It happened in an instant. One minute the old man was down standing in the water of the Panama Canal. He couldn’t see well and he was almost deaf. I had been calling him, yelling for him to come for five minutes. But he didn’t hear me. Maybe it was selective. He was probably just enjoying himself and at 14 and a half years old didn’t have to listen to anyone. I’m glad he did. Ten minutes later he was gone.
I just finished bathing and drying him, his body. It was clear that’s what it was. I didn’t feel anything else there. And I felt very alone. Less than alone. I feel as if part of me is missing.
On a Friday afternoon in May of 2000 I received a phone call from a woman at the Australian Cattle Dog Rescue Association. I had been speaking with her a few weeks earlier trying to adopt a dog, but their policy was to not give dogs to anyone without a home with a yard. She called me because she felt I knew the breed and what he would need, and had been told of a dog in the animal shelter an hour away in Delaware.

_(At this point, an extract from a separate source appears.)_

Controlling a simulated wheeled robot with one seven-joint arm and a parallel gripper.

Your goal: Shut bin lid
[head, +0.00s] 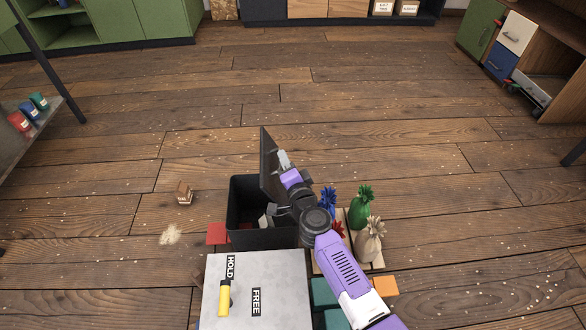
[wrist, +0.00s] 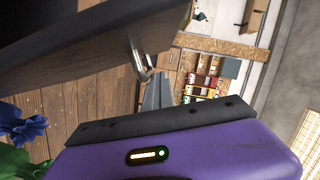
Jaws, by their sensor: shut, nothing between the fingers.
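The bin (head: 238,205) is a black open-topped box on the wooden floor in the head view. Its black lid (head: 267,165) stands raised, close to upright, on the bin's right side. Pale things lie inside the bin. My gripper (head: 284,160) is shut and empty at the right face of the lid, near its upper part. In the wrist view the dark lid (wrist: 80,45) fills the upper left, with a metal handle (wrist: 140,60) on it. The tips of my gripper (wrist: 157,85) are close to the handle; I cannot tell whether they touch.
Blue, green and beige tied sacks (head: 362,208) stand right of the bin. A grey-topped stand (head: 255,275) with "HOLD" and "FREE" labels and a yellow piece is in front of it. A small brown box (head: 184,193) lies to the left. The floor behind is clear.

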“They are open tomorrow, Saturday, from 8 to 12 and closed Sunday. This dog I have just found out has been there for 3 months minus a few weeks with a family that didn’t work out. Monday morning at 6 am he is scheduled to be euthanized.”
When we got there Saturday morning, they had to drag him out of his cage. He was not friendly and not to trusting. They had me go into a small room about 15 feet square and then put him in with me and shut the door. I took a chair and put it against the center of a wall away from the door. He went and sat in the corner closest to the door. For five minutes neither of us moved. We just stared at each other. Finally he stood up. He walked over to me slowly and sniffed my leg. Then he lifted his leg and urinated on my legs. Then he jumped up into my lap and licked my face. He has never willingly let me out of his sight since.
I filled out the paperwork and we left. We took him to a beach and played with him in the waves. In the pound they had called him Blue. He had been a stray and they didn’t know his name. So we sat at the beach and whenever he turned away from me I started calling out names. I started with the A’s and worked my way through the alphabet. When I said Max, he immediately turned and looked at me and then came over and rubbed against me. Max it is!! That was almost 13 years ago.
A few days later I went in for a job interview. I had recently been downsized. It was the second interview and I was offered the job. It would be hard work, 80 hour weeks, but great money and a stake in a new company. I accepted. When I got home an hour later, Max had destroyed some of my favorite things. I was furious. I wanted to kill him. So I sat down and breathed and thought. And I came to the conclusion that he was right. After almost two years in a corporate job after graduate school, I realized I didn’t want to spend all my time inside any more either. I picked up the phone and called the employer and told them I was going to have to pass on their offer. That was the first time Max saved me from myself.
A week later I purchased a small plastic airline kennel and strapped it onto the back of my motorcycle for our first test run. I shoved Max in and we went to the park a few blocks away. When we got off the bike and went into the park to play, I put my helmet on the ground and went to pick up a stick to throw for him. He walked over and urinated on my helmet. He might as well have spoken to me. It was clear he wasn’t happy with things. So I put on my smelly helmet after a quick rinse in the fountain, shoved him back into the crate and went home. I dropped Max off and went out and traded in the kennel for a larger one. I took it home, strapped it onto the bike. Max took one look at it, jumped up on the seat and into the crate and sat down, ready to go.
Three weeks later we took off on a 1 year journey through the US, Canada and Mexico. We traveled over 20,000 miles camping and exploring and he was the best friend and companion I could have asked for. Only twice did he refuse to jump up onto the bike. The first time was when the crate fell off going over a mountain pass in Colorado at 5 miles an hour. He was not happy. Not injured, but not happy. The second time was when we did an 18 hour day from Los Angeles to New Mexico. I didn’t want to get back on either.
Max traveled with me through ten countries in North, Central and South America. He protected me at night when we camped out. He attacked the police that tried to rob us in Mexico. And he was my friend. He saved my life and he changed my life. He has been rafting, kayaking, tubing on the Rio Grande and flying to South America.
Today I was helpless to save him when he was caught in an Africanized bee’s nest. I tried to grab him and was covered myself and couldn’t get close. We both ran, he the best he could. I raced to a restaurant up the street and stole their fire extinguisher. I raced back and blasted the bees off of him. He was already out of it, covered with bees and unable to move, probably in a coma. We raced to the vet but when we got there, it was too late. I’m so, so very sad. He was my friend.
So now I just keep remembering him standing in the water before it happened, looking happy and free in his old age. Every day of his life was a blessing, since that first day at the pound. And I am so very grateful to have been part of that.
Thank you to everyone over the years that have loved him and been his friend.
Tomorrow we will find a place in the jungle and bury him.